DESCRIPTION OF THE TASK:
Go through the records underneath and write each one out again exactly.

DATASET EXCERPTS:
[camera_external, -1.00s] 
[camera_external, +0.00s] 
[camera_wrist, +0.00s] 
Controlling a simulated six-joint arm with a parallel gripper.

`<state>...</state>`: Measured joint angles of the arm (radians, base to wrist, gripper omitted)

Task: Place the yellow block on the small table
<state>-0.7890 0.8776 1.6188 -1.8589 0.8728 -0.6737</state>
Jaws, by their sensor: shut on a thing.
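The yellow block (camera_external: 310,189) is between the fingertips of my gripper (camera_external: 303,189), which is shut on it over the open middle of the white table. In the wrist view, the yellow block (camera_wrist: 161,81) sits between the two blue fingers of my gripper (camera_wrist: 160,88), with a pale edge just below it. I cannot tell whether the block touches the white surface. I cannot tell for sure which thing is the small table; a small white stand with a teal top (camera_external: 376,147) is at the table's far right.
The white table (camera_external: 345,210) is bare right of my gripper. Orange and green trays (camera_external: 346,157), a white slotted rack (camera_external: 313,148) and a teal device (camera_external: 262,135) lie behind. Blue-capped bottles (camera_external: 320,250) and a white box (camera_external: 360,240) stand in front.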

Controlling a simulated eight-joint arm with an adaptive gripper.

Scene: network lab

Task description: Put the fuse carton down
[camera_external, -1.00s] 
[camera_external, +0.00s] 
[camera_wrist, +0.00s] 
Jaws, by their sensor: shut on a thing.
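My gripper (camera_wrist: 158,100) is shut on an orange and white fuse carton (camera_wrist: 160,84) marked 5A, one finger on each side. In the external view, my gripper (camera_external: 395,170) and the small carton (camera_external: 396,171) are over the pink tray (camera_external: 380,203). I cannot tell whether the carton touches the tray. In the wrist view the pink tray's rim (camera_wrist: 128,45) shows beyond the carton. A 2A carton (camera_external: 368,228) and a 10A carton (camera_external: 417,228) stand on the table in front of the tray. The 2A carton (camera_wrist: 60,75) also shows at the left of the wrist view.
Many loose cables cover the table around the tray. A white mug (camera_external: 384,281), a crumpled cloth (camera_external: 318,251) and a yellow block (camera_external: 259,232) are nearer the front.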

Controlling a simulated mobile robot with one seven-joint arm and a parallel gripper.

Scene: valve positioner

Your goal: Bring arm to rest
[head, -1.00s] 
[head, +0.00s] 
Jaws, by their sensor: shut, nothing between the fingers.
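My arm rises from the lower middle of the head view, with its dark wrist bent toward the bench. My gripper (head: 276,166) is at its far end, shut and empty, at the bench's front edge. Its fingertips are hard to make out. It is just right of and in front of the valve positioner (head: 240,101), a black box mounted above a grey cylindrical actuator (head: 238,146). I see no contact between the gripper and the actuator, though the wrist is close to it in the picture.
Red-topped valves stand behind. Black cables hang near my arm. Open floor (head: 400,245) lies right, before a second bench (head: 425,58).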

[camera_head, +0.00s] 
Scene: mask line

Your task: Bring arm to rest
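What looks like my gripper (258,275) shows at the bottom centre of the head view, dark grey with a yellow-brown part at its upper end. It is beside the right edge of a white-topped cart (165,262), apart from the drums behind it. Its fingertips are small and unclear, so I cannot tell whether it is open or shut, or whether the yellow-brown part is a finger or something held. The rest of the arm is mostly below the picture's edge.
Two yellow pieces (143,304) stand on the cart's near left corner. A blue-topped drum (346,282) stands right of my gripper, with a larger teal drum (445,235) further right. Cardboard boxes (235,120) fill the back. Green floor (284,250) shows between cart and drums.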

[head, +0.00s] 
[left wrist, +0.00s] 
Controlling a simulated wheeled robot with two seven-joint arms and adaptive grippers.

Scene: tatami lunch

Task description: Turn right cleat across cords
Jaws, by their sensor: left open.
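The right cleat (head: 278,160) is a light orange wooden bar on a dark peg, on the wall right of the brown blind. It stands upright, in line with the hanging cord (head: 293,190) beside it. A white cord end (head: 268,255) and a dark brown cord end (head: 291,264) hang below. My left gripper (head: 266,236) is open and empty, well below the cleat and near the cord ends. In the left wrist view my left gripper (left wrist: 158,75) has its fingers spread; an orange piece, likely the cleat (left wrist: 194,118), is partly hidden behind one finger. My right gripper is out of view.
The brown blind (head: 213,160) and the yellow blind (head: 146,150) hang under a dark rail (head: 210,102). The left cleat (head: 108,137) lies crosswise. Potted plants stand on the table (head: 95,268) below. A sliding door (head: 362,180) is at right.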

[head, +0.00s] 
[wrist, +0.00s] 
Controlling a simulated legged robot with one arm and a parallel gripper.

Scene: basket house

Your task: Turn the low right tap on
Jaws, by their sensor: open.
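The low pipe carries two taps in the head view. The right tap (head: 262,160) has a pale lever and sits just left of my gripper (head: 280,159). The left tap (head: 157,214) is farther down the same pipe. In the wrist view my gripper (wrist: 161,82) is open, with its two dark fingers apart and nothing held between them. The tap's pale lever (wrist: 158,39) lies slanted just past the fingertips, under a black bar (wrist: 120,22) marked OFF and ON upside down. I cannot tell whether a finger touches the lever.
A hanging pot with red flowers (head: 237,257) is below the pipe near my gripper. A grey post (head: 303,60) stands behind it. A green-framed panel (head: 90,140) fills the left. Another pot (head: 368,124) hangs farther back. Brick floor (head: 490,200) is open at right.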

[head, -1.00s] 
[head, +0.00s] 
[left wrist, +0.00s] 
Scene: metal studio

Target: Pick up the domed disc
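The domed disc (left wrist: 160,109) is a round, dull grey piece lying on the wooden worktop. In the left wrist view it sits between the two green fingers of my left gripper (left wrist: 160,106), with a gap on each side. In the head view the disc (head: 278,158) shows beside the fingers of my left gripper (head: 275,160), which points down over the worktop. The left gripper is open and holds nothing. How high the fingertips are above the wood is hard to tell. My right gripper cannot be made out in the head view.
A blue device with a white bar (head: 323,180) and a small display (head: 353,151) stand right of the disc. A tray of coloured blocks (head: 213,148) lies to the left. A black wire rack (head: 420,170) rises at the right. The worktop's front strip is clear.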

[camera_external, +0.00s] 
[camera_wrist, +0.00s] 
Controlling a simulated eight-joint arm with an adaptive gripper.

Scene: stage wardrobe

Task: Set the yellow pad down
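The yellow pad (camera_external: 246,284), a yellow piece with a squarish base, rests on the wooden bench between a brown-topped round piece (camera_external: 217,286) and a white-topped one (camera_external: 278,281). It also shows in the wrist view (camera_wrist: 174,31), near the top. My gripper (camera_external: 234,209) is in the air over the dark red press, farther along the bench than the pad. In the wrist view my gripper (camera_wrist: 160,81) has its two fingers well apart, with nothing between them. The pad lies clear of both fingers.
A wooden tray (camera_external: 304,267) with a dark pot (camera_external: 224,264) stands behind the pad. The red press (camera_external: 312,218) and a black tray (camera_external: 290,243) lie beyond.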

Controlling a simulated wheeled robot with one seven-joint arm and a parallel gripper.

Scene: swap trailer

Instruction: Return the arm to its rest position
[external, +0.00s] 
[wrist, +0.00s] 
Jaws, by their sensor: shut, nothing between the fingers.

RESPONSE FOR THIS EXERCISE:
[camera_external, -1.00s] 
[camera_external, +0.00s] 
[camera_wrist, +0.00s] 
Controlling a simulated six-joint arm with a parallel gripper.

`<state>...</state>`: Measured joint angles of the arm (radians, base to wrist, gripper omitted)

Task: Place the yellow block on the small table
<state>-0.7890 0.8776 1.6188 -1.8589 0.8728 -0.6737</state>
Jaws, by their sensor: shut on a thing.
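The yellow block (camera_external: 310,189) is between the fingertips of my gripper (camera_external: 303,189), which is shut on it over the open middle of the white table. In the wrist view, the yellow block (camera_wrist: 161,81) sits between the two blue fingers of my gripper (camera_wrist: 160,88), with a pale edge just below it. I cannot tell whether the block touches the white surface. I cannot tell for sure which thing is the small table; a small white stand with a teal top (camera_external: 376,147) is at the table's far right.
The white table (camera_external: 345,210) is bare right of my gripper. Orange and green trays (camera_external: 346,157), a white slotted rack (camera_external: 313,148) and a teal device (camera_external: 262,135) lie behind. Blue-capped bottles (camera_external: 320,250) and a white box (camera_external: 360,240) stand in front.

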Controlling a simulated eight-joint arm with an adaptive gripper.

Scene: network lab

Task description: Put the fuse carton down
[camera_external, -1.00s] 
[camera_external, +0.00s] 
[camera_wrist, +0.00s] 
Jaws, by their sensor: shut on a thing.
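My gripper (camera_wrist: 158,100) is shut on an orange and white fuse carton (camera_wrist: 160,84) marked 5A, one finger on each side. In the external view, my gripper (camera_external: 395,170) and the small carton (camera_external: 396,171) are over the pink tray (camera_external: 380,203). I cannot tell whether the carton touches the tray. In the wrist view the pink tray's rim (camera_wrist: 128,45) shows beyond the carton. A 2A carton (camera_external: 368,228) and a 10A carton (camera_external: 417,228) stand on the table in front of the tray. The 2A carton (camera_wrist: 60,75) also shows at the left of the wrist view.
Many loose cables cover the table around the tray. A white mug (camera_external: 384,281), a crumpled cloth (camera_external: 318,251) and a yellow block (camera_external: 259,232) are nearer the front.

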Controlling a simulated mobile robot with one seven-joint arm and a parallel gripper.

Scene: valve positioner

Your goal: Bring arm to rest
[head, -1.00s] 
[head, +0.00s] 
Jaws, by their sensor: shut, nothing between the fingers.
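My arm rises from the lower middle of the head view, with its dark wrist bent toward the bench. My gripper (head: 276,166) is at its far end, shut and empty, at the bench's front edge. Its fingertips are hard to make out. It is just right of and in front of the valve positioner (head: 240,101), a black box mounted above a grey cylindrical actuator (head: 238,146). I see no contact between the gripper and the actuator, though the wrist is close to it in the picture.
Red-topped valves stand behind. Black cables hang near my arm. Open floor (head: 400,245) lies right, before a second bench (head: 425,58).

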[camera_head, +0.00s] 
Scene: mask line

Your task: Bring arm to rest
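What looks like my gripper (258,275) shows at the bottom centre of the head view, dark grey with a yellow-brown part at its upper end. It is beside the right edge of a white-topped cart (165,262), apart from the drums behind it. Its fingertips are small and unclear, so I cannot tell whether it is open or shut, or whether the yellow-brown part is a finger or something held. The rest of the arm is mostly below the picture's edge.
Two yellow pieces (143,304) stand on the cart's near left corner. A blue-topped drum (346,282) stands right of my gripper, with a larger teal drum (445,235) further right. Cardboard boxes (235,120) fill the back. Green floor (284,250) shows between cart and drums.

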[head, +0.00s] 
[left wrist, +0.00s] 
Controlling a simulated wheeled robot with two seven-joint arms and adaptive grippers.

Scene: tatami lunch

Task description: Turn right cleat across cords
Jaws, by their sensor: left open.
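The right cleat (head: 278,160) is a light orange wooden bar on a dark peg, on the wall right of the brown blind. It stands upright, in line with the hanging cord (head: 293,190) beside it. A white cord end (head: 268,255) and a dark brown cord end (head: 291,264) hang below. My left gripper (head: 266,236) is open and empty, well below the cleat and near the cord ends. In the left wrist view my left gripper (left wrist: 158,75) has its fingers spread; an orange piece, likely the cleat (left wrist: 194,118), is partly hidden behind one finger. My right gripper is out of view.
The brown blind (head: 213,160) and the yellow blind (head: 146,150) hang under a dark rail (head: 210,102). The left cleat (head: 108,137) lies crosswise. Potted plants stand on the table (head: 95,268) below. A sliding door (head: 362,180) is at right.

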[head, +0.00s] 
[wrist, +0.00s] 
Controlling a simulated legged robot with one arm and a parallel gripper.

Scene: basket house

Your task: Turn the low right tap on
Jaws, by their sensor: open.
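The low pipe carries two taps in the head view. The right tap (head: 262,160) has a pale lever and sits just left of my gripper (head: 280,159). The left tap (head: 157,214) is farther down the same pipe. In the wrist view my gripper (wrist: 161,82) is open, with its two dark fingers apart and nothing held between them. The tap's pale lever (wrist: 158,39) lies slanted just past the fingertips, under a black bar (wrist: 120,22) marked OFF and ON upside down. I cannot tell whether a finger touches the lever.
A hanging pot with red flowers (head: 237,257) is below the pipe near my gripper. A grey post (head: 303,60) stands behind it. A green-framed panel (head: 90,140) fills the left. Another pot (head: 368,124) hangs farther back. Brick floor (head: 490,200) is open at right.

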[head, -1.00s] 
[head, +0.00s] 
[left wrist, +0.00s] 
Scene: metal studio

Target: Pick up the domed disc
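The domed disc (left wrist: 160,109) is a round, dull grey piece lying on the wooden worktop. In the left wrist view it sits between the two green fingers of my left gripper (left wrist: 160,106), with a gap on each side. In the head view the disc (head: 278,158) shows beside the fingers of my left gripper (head: 275,160), which points down over the worktop. The left gripper is open and holds nothing. How high the fingertips are above the wood is hard to tell. My right gripper cannot be made out in the head view.
A blue device with a white bar (head: 323,180) and a small display (head: 353,151) stand right of the disc. A tray of coloured blocks (head: 213,148) lies to the left. A black wire rack (head: 420,170) rises at the right. The worktop's front strip is clear.

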[camera_external, +0.00s] 
[camera_wrist, +0.00s] 
Controlling a simulated eight-joint arm with an adaptive gripper.

Scene: stage wardrobe

Task: Set the yellow pad down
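The yellow pad (camera_external: 246,284), a yellow piece with a squarish base, rests on the wooden bench between a brown-topped round piece (camera_external: 217,286) and a white-topped one (camera_external: 278,281). It also shows in the wrist view (camera_wrist: 174,31), near the top. My gripper (camera_external: 234,209) is in the air over the dark red press, farther along the bench than the pad. In the wrist view my gripper (camera_wrist: 160,81) has its two fingers well apart, with nothing between them. The pad lies clear of both fingers.
A wooden tray (camera_external: 304,267) with a dark pot (camera_external: 224,264) stands behind the pad. The red press (camera_external: 312,218) and a black tray (camera_external: 290,243) lie beyond.

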Controlling a simulated wheeled robot with one seven-joint arm and a parallel gripper.

Scene: swap trailer

Instruction: Return the arm to its rest position
[external, +0.00s] 
[wrist, +0.00s] 
Jaws, by their sensor: shut, nothing between the fingers.

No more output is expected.